--- Begin Supplied information ---
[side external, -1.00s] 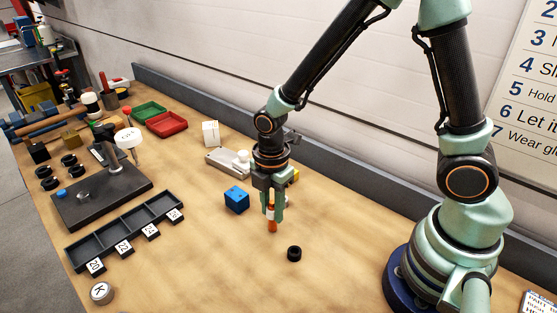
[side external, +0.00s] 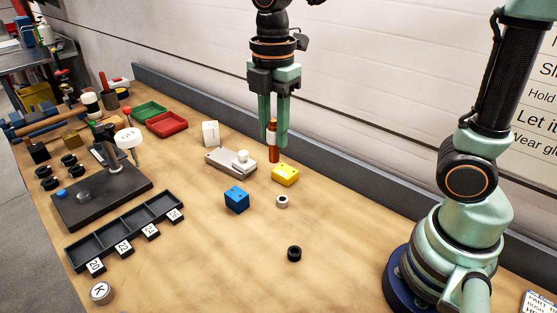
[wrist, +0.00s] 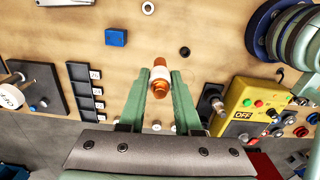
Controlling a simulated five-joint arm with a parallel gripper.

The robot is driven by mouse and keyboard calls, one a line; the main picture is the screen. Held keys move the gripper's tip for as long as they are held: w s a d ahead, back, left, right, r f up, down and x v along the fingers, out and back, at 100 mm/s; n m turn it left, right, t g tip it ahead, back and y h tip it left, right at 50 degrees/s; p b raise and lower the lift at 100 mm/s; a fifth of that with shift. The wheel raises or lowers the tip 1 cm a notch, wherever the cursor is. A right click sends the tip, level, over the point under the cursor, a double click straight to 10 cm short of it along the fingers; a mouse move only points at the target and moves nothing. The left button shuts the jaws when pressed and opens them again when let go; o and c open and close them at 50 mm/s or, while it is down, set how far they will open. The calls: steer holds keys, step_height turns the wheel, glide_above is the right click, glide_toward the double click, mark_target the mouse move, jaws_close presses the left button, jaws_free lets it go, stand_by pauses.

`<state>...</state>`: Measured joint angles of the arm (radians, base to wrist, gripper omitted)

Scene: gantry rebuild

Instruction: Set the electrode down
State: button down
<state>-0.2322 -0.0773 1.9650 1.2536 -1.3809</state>
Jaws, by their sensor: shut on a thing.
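The electrode, a copper-orange rod, shows in the side view (side external: 274,155) and in the wrist view (wrist: 160,88), where a pale band crosses it. My gripper (side external: 273,140) is shut on it and holds it roughly upright, lower end down. The rod hangs above the table, in front of the back ledge in the side view, with its lower end clear of the wood. In the wrist view, my gripper's fingers (wrist: 161,86) flank the rod on both sides. The fingers partly hide its upper part in the side view.
A yellow block (side external: 285,175), a blue block (side external: 237,199), a pale ring (side external: 282,202) and a black ring (side external: 294,254) lie on the table. A grey plate (side external: 228,164) with a white knob is at left.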

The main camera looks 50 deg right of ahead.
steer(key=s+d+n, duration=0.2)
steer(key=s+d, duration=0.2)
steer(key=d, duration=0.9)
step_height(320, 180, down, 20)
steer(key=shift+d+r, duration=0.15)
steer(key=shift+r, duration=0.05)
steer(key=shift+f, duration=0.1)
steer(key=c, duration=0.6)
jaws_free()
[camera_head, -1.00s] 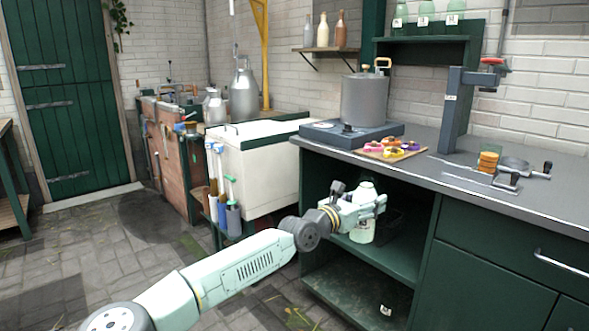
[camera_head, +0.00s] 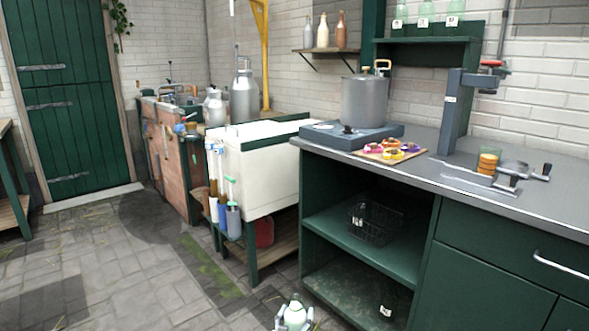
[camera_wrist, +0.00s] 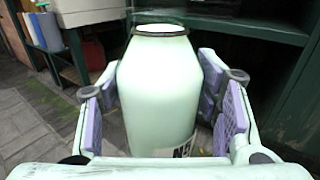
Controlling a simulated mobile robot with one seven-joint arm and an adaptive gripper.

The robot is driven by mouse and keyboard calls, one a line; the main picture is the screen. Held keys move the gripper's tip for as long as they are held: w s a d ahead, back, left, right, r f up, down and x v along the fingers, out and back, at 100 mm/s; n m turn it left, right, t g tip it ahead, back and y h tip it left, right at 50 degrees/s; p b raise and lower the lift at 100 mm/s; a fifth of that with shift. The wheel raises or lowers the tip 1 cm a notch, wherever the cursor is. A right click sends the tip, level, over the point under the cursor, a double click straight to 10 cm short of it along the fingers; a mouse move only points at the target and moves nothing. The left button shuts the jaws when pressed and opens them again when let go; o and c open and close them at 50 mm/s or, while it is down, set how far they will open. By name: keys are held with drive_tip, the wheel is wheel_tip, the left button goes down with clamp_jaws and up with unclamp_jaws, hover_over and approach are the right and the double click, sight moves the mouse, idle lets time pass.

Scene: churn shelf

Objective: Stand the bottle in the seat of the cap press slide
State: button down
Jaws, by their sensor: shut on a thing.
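The bottle (camera_wrist: 155,95), pale green-white with a dark ring at its open mouth, fills the middle of the wrist view. My gripper (camera_wrist: 162,85) is shut on it, with purple pads on both sides of its body. The bottle's base and most of its label are hidden. The cap press (camera_head: 455,115), a dark column with a red handle, stands on the bench at right in the head view. Its slide (camera_head: 510,168) lies at the press's foot, right of the column; its seat is too small to make out clearly.
An orange stack (camera_head: 488,161) stands beside the slide. A board of coloured rings (camera_head: 392,150) and a grey pot (camera_head: 364,100) stand left of the press. The open shelf (camera_head: 340,228) under the bench holds a wire basket (camera_head: 376,222). Floor at left is clear.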

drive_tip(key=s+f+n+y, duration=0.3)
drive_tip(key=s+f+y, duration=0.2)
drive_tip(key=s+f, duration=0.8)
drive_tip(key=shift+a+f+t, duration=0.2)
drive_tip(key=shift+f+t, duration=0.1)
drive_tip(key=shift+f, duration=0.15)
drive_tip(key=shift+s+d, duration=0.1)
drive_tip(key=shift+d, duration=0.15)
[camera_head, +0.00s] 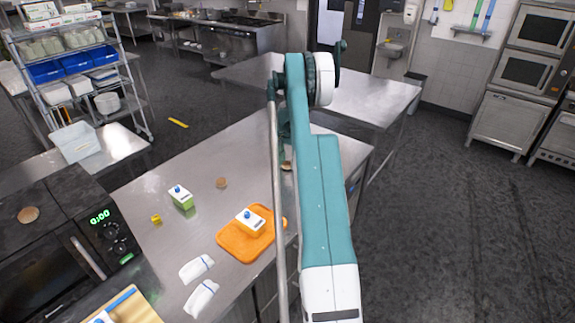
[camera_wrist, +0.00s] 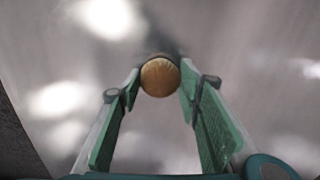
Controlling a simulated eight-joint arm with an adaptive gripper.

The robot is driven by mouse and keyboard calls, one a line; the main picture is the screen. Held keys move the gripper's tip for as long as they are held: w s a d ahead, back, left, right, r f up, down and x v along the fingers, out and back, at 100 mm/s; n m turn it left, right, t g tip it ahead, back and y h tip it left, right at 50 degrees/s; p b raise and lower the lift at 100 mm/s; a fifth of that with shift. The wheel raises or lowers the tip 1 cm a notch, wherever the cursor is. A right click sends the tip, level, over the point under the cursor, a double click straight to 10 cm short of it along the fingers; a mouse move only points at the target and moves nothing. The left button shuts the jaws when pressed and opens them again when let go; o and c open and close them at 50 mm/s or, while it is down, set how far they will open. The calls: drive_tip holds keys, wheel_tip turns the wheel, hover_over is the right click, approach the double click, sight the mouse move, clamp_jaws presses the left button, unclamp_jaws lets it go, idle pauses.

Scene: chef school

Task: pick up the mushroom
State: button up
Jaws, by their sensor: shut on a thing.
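The mushroom (camera_wrist: 160,78) shows in the wrist view as a round, brown cap between the fingertips of my gripper (camera_wrist: 160,88). The green-padded fingers are closed on it from both sides, with the steel worktop behind it. In the head view my gripper (camera_head: 286,157) is over the right part of the worktop, largely hidden by my arm. A small brown part of the mushroom (camera_head: 287,167) shows below it. I cannot tell whether the mushroom touches the worktop.
On the worktop (camera_head: 190,240) are another small brown piece (camera_head: 221,183), a green-and-white box (camera_head: 181,197), a yellow cube (camera_head: 156,219), an orange board (camera_head: 232,245) with a white box (camera_head: 250,221), and white cloths (camera_head: 197,267). A microwave (camera_head: 60,260) bearing a brown round item (camera_head: 28,215) stands left.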

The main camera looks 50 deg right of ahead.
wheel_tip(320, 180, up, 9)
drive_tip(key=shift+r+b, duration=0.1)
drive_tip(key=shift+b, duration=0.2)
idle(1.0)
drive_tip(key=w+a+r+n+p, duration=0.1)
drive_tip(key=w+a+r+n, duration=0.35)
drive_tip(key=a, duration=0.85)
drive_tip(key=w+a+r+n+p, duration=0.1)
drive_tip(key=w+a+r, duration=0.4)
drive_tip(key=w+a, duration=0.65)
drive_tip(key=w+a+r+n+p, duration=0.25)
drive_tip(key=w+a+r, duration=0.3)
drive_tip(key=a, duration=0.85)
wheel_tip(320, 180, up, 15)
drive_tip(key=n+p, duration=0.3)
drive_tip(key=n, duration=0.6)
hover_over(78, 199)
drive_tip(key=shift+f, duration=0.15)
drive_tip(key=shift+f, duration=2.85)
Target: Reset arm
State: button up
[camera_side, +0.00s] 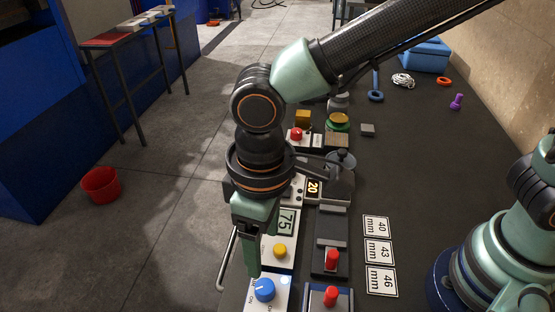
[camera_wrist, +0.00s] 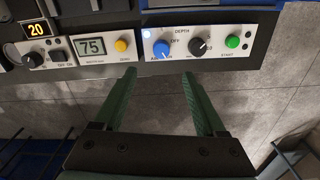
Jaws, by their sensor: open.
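My gripper (camera_side: 253,268) points down over the front edge of the control panels, its tip close to the blue knob (camera_side: 264,290) in the side view. The wrist view shows the two green fingers of my gripper (camera_wrist: 158,74) spread apart with nothing between them. Their tips are near the lower edge of the panel marked DEPTH (camera_wrist: 210,30). That panel carries the blue knob (camera_wrist: 161,49), a black knob (camera_wrist: 198,46) and a green button (camera_wrist: 232,41). I cannot tell whether the fingers touch the panel.
Beside it are a display reading 75 (camera_wrist: 91,46), a yellow button (camera_wrist: 121,45) and a display reading 20 (camera_wrist: 37,30). Red-handled switches (camera_side: 332,262) and white number cards (camera_side: 379,252) lie to the right. A red bucket (camera_side: 100,185) stands on open floor at left.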

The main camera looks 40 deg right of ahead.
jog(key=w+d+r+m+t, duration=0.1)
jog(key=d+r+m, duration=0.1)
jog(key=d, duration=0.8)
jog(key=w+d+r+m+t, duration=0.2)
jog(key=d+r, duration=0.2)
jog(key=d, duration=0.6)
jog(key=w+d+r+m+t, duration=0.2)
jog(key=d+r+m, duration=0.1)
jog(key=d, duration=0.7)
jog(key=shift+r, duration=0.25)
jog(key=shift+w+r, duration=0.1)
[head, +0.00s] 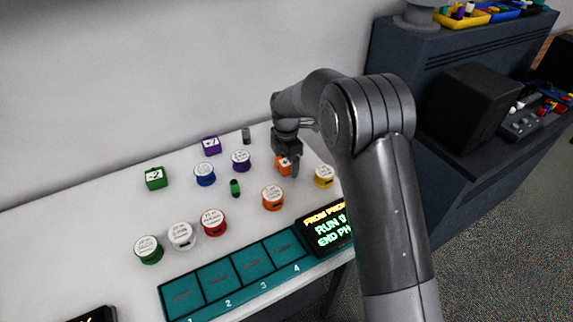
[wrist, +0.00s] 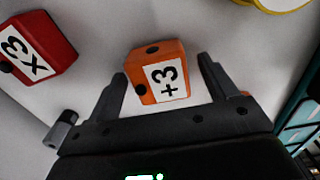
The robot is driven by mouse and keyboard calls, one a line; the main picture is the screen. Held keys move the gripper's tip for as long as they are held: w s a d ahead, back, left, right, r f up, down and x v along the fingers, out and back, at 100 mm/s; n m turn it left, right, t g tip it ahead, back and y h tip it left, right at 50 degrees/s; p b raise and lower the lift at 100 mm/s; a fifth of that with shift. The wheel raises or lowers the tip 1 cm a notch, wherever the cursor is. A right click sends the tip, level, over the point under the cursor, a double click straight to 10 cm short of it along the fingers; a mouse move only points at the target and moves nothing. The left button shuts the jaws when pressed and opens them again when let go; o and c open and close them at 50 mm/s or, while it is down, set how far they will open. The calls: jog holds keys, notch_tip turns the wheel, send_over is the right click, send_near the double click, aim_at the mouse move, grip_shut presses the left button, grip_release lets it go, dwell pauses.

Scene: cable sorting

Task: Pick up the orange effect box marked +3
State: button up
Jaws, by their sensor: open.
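The orange effect box marked +3 (wrist: 158,68) lies on the white table, between the two spread fingers of my gripper (wrist: 165,85) in the wrist view. White table shows on both sides of it, so the fingers look apart from it. In the head view my gripper (head: 287,165) is low over the table, and the orange box (head: 283,168) is partly hidden behind it. My gripper is open.
A red box marked x3 (wrist: 35,50) lies to the left in the wrist view. In the head view, a yellow round piece (head: 324,176), an orange one (head: 273,198) and a purple one (head: 241,161) stand nearby. A teal numbered tray (head: 240,274) lies at the front.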

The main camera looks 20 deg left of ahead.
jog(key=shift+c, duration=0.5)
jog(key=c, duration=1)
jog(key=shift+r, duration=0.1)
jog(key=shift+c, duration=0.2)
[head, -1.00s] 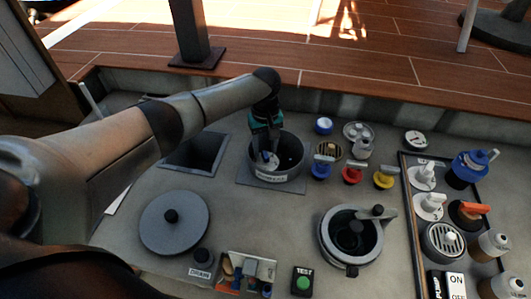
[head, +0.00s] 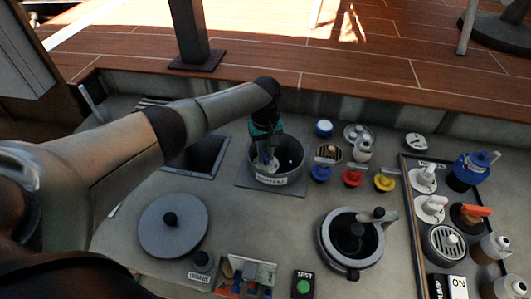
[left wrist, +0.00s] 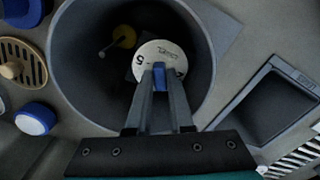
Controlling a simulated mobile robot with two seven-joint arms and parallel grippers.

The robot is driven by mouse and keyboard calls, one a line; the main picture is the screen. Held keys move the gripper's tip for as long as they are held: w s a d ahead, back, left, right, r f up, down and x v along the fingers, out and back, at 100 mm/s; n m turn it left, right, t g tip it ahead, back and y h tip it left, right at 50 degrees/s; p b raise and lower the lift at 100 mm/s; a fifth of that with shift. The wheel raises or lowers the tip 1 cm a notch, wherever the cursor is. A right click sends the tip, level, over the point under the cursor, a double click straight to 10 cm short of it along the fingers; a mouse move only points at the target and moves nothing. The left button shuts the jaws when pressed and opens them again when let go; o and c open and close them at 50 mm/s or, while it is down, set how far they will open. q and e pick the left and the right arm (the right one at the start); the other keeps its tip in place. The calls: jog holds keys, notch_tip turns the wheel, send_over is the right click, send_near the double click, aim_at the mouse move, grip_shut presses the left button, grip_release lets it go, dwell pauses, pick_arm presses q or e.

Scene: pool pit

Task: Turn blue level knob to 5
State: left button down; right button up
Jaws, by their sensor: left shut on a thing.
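The blue level knob (left wrist: 160,74) is a small blue grip on a round white dial (left wrist: 148,60) with dark lettering and a 5 at its left side. The dial sits inside a round grey pot (left wrist: 75,60), also seen in the head view (head: 298,168). My left gripper (head: 266,158) reaches down into the pot. In the left wrist view my left gripper (left wrist: 160,80) is shut on the blue grip, one finger on each side. The fingers hide part of the dial, and I cannot tell which mark it points to. My right gripper is not in view.
A yellow knob (left wrist: 124,36) is also inside the pot. Blue (head: 320,172), red (head: 353,177) and yellow (head: 385,182) valves stand right of it. A square opening (head: 200,157) lies left, a round grey lid (head: 172,225) in front.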

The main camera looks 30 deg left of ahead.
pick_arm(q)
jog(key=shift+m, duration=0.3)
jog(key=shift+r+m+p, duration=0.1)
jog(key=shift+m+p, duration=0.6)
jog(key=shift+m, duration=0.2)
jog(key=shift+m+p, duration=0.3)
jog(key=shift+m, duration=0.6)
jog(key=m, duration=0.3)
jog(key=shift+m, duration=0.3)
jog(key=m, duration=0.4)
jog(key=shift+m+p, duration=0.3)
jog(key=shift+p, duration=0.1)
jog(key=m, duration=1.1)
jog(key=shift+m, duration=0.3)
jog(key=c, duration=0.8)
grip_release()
--- End Supplied information ---
__Problem description__:
Write out, word for word, the lines from the start of the data through the one holding "Controlling a simulated five-joint". Omit pictures.

__Exercise result__:
[side external, -1.00s] 
[side external, +0.00s] 
[wrist, +0.00s] 
Controlling a simulated five-joint arm with a parallel gripper.

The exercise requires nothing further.